[Written instruction] Please report every line from the material that contains the word "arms".

[Supplied information]
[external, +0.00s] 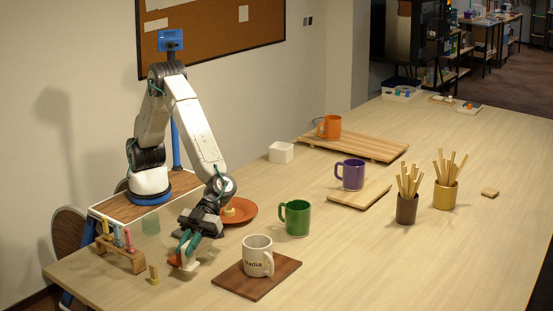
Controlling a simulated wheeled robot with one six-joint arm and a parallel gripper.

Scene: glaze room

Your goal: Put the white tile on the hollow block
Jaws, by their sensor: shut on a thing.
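My gripper (188,246), with green fingers, points down low over the near left part of the table. It is shut on a small white piece (190,265), which looks like the white tile; the fingers partly hide it. A small orange-red piece (174,261) shows right beside it, and I cannot tell whether they touch. A white box-like block (281,153) stands farther back, left of the long slatted board. It may be the hollow block, but its opening is not clear at this size.
A white mug (257,255) on a dark board (229,281) is close right of my gripper. A green mug (295,218) and an orange plate (239,211) stand behind. A wooden rack (122,255) with coloured pegs and a small wooden peg (154,275) are left. The front right table is clear.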

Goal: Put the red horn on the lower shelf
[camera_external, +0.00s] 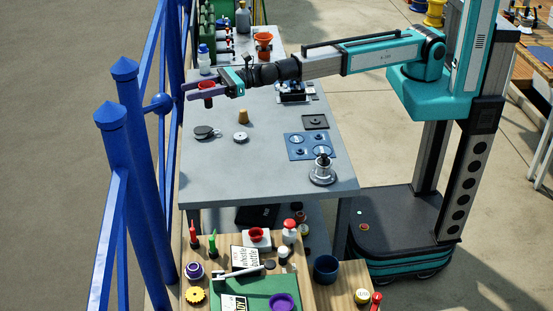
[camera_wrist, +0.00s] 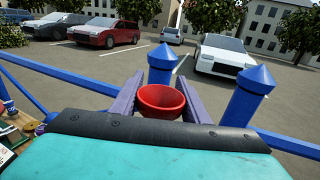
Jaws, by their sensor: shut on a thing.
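My gripper (camera_external: 205,88) is at the far left end of my outstretched arm, above the left edge of the grey table. It is shut on a red horn (camera_wrist: 162,101), a flared cup shape. In the wrist view the horn sits between the two purple fingers of my gripper (camera_wrist: 161,98), its open mouth facing up. The horn also shows between the fingers in the external view (camera_external: 207,91). A lower shelf (camera_external: 222,217) shows in part under the grey tabletop, with dark and coloured things on it; most of it is hidden.
The grey table (camera_external: 275,180) holds a metal fitting (camera_external: 323,170), a blue plate (camera_external: 309,146), a brown cork-like piece (camera_external: 243,117) and discs. A blue railing (camera_external: 120,140) runs along its left side. A crowded wooden bench (camera_external: 335,295) stands in front.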

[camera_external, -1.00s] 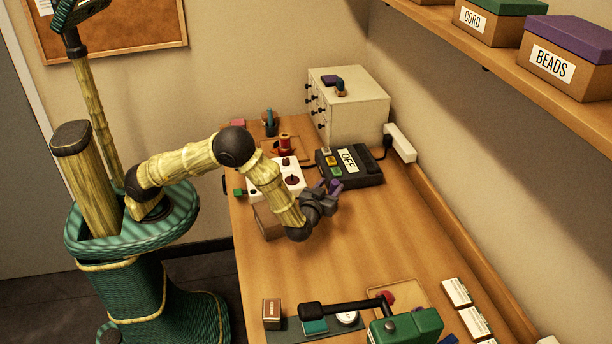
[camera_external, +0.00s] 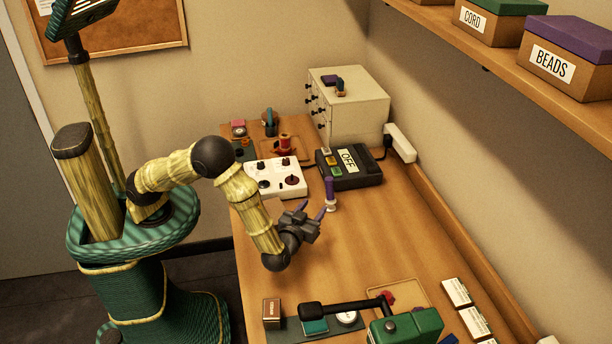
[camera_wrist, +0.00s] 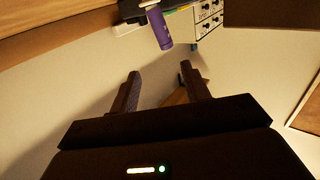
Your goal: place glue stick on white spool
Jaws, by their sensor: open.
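The purple glue stick (camera_external: 330,187) stands upright on the small white spool (camera_external: 331,205) on the table, in front of the black device. In the wrist view the glue stick (camera_wrist: 160,30) shows at the top, beyond my fingertips, with part of the white spool (camera_wrist: 148,4) at the frame's edge. My gripper (camera_external: 313,210) is open and empty, to the lower left of the glue stick. In the wrist view, the gap between my fingers (camera_wrist: 160,72) holds nothing and the stick is clear of both fingers.
The black device with an OFF display (camera_external: 349,167) stands behind the spool, beside a white panel with knobs (camera_external: 277,178). A white drawer cabinet (camera_external: 350,105) is at the back. A green tool with a black handle (camera_external: 405,328) is at the front. The mid-table right of my gripper is clear.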

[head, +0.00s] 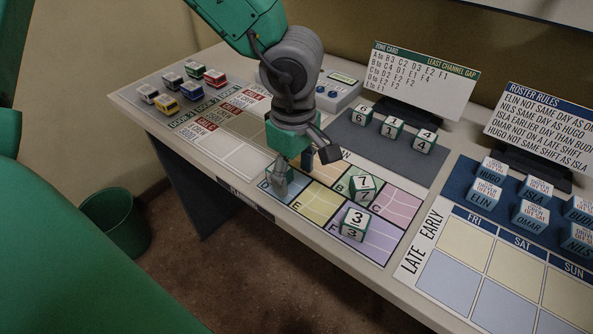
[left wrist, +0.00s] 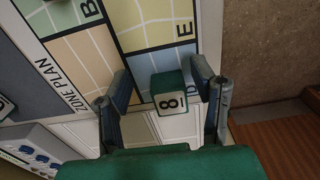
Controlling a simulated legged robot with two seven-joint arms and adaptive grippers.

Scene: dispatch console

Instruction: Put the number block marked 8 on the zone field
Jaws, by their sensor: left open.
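The number block marked 8 (left wrist: 169,101) is between the fingers of my left gripper (left wrist: 162,80), beside the letter D of the zone plan, with a gap to the left finger. The gripper is open and points down over the D end of the plan; it also shows in the head view (head: 303,165), where it hides the block. I cannot tell whether the block touches the right finger. The zone plan (head: 317,203) has coloured fields with letters. A 7 block (head: 364,188) stands near the B and C fields, a 3 block (head: 355,224) on the F field. My right gripper is not in view.
Blocks 6 (head: 362,114), 1 (head: 392,127) and 4 (head: 424,141) stand on a grey mat behind the plan. A zone card (head: 420,80) stands behind them. Name blocks (head: 485,194) stand at the right, toy vehicles (head: 168,105) at the left. The E field is clear.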

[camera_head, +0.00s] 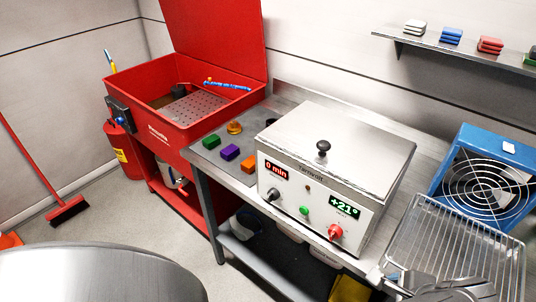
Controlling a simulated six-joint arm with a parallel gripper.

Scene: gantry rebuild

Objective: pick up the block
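Three small blocks lie in a slanting row on the steel bench (219,167), left of the white heated bath. They are a green block (211,141), a purple block (230,153) and an orange block (248,163). They sit close together with small gaps between them. Nothing is touching them from above. I cannot tell which one is the task's block.
A brass-coloured round piece (234,128) stands behind the blocks. The white bath (335,165) with a black lid knob is close on their right. A red parts washer (185,125) stands left. A wire basket (455,245) and blue fan unit (485,180) are right.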

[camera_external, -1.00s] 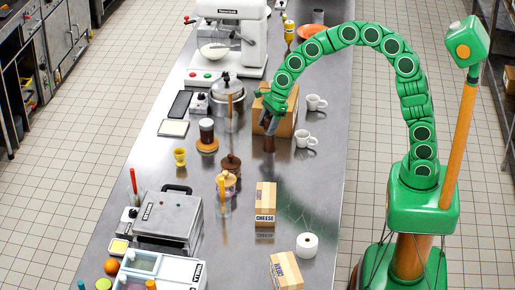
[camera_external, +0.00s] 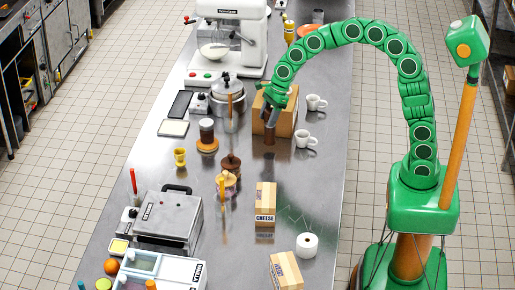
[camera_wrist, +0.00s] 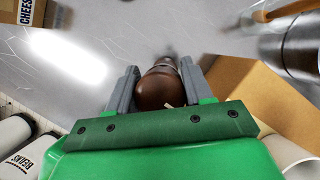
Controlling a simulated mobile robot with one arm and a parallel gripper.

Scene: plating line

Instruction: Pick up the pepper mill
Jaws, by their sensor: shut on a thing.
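The pepper mill is dark brown with a rounded top. In the wrist view the pepper mill (camera_wrist: 157,90) sits between the two grey fingers of my gripper (camera_wrist: 152,82), which are shut on it from both sides. In the external view my gripper (camera_external: 271,115) points down in front of a cardboard box, and the small dark mill (camera_external: 265,127) shows below the fingers. A dark reflection lies on the steel under it. The mill appears slightly above the counter. Its lower part is hidden in the wrist view.
The cardboard box (camera_external: 287,122) stands close behind my gripper, with white mugs (camera_external: 305,138) to its right. A cheese box (camera_external: 265,197) is nearer. The counter between is clear.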

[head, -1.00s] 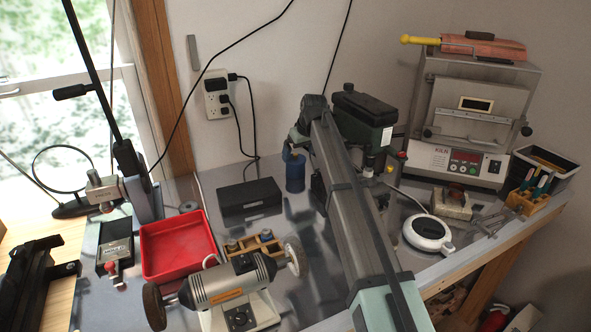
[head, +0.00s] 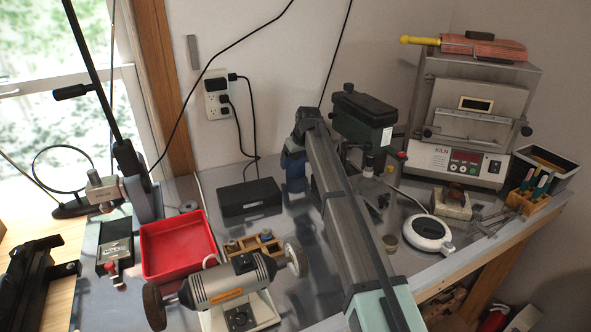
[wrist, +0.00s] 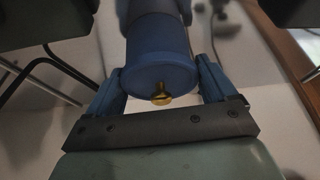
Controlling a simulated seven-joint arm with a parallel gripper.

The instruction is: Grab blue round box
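The blue round box (wrist: 158,72) is a blue cylinder with a small gold knob on its lid. In the wrist view it sits between the two blue fingers of my gripper (wrist: 162,78), which press close on both its sides. In the head view the box (head: 295,174) shows as a blue shape behind the end of my arm, right of the black case. My gripper (head: 291,155) is partly hidden there by my own arm. I cannot clearly tell whether the box touches the bench.
A black case (head: 249,199) lies just left of the box. A red tray (head: 178,246) and a bench grinder (head: 232,288) stand nearer the front. A green machine (head: 362,117) stands close on the right. A white round device (head: 428,233) and furnace (head: 465,130) are farther right.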

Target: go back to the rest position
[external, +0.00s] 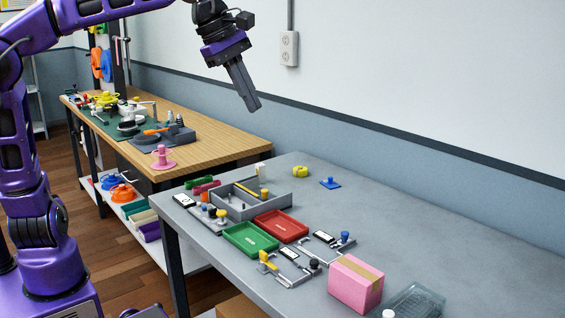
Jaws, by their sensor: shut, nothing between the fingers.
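My gripper (252,102) hangs high in the external view, pointing down and slightly right. Its fingers are together with nothing between them. My purple arm reaches in from the left and across the top. The gripper is well above the grey table (460,259) and apart from everything on it.
On the grey table are a grey divided tray (229,211), a green tray (250,238), a red tray (281,226), a pink box (356,283) and a clear container (415,301). A wooden workbench (230,144) stands behind. A wall outlet (289,48) is right of the gripper.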

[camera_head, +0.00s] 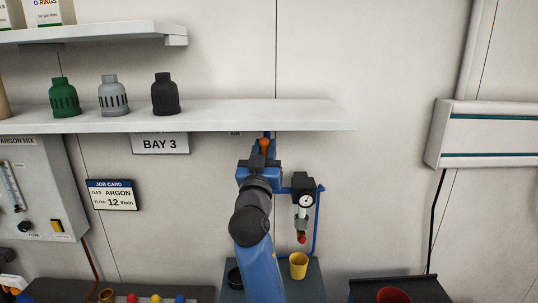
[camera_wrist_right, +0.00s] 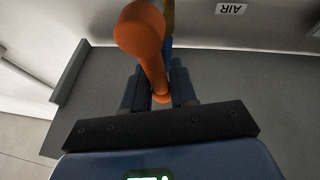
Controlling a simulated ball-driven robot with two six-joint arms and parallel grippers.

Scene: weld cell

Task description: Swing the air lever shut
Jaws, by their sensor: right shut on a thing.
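The orange air lever (camera_head: 264,143) shows at the wall just below the long shelf, in the middle of the head view. In the right wrist view the lever (camera_wrist_right: 149,45) has a round knob end, and its shaft runs down between the fingers. My right gripper (camera_head: 262,160) reaches up to it from below and is shut on the lever; the wrist view shows the two dark fingers (camera_wrist_right: 160,88) on either side of its shaft. My arm and gripper hide the lever's lower part in the head view.
The long shelf (camera_head: 240,116) with green, grey and black caps (camera_head: 165,95) lies close above the gripper. A pressure gauge (camera_head: 306,201) and a blue pipe (camera_head: 317,222) stand just right. A yellow cup (camera_head: 298,265) is below. The wall farther right is clear up to a white box (camera_head: 490,135).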

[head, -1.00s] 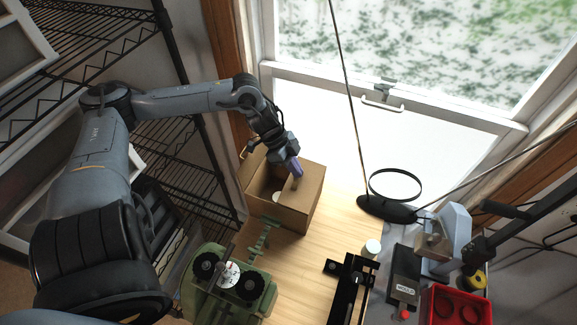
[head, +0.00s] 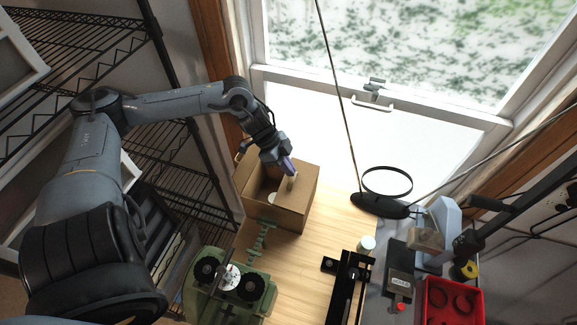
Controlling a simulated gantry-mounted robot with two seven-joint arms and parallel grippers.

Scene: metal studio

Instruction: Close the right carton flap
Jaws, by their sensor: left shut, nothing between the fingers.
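The brown cardboard carton (head: 277,217) stands on the wooden workbench near the window. Its right flap (head: 302,185) appears folded inward over the right half of the opening; I cannot tell if it lies fully flat. The left half is open, and a white item (head: 272,198) shows inside. My left gripper (head: 292,180) is shut and empty, reaching in from the upper left. Its tips are at the right flap and seem to touch it. My right gripper is not in view.
A green machine with two black reels (head: 230,283) stands in front of the carton. A black rail device (head: 350,285), a small white-lidded jar (head: 366,244), a lamp base with ring (head: 383,205) and a red bin (head: 450,300) lie to the right. Bare wood (head: 305,255) lies between.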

[Response for this exercise]
Controlling a simulated legged robot with two seven-joint arms and adaptive grippers.
Controlling a simulated ball-driven robot with two six-joint arms and parallel grippers.
Controlling a simulated gantry-mounted robot with two seven-joint arms and parallel grippers.

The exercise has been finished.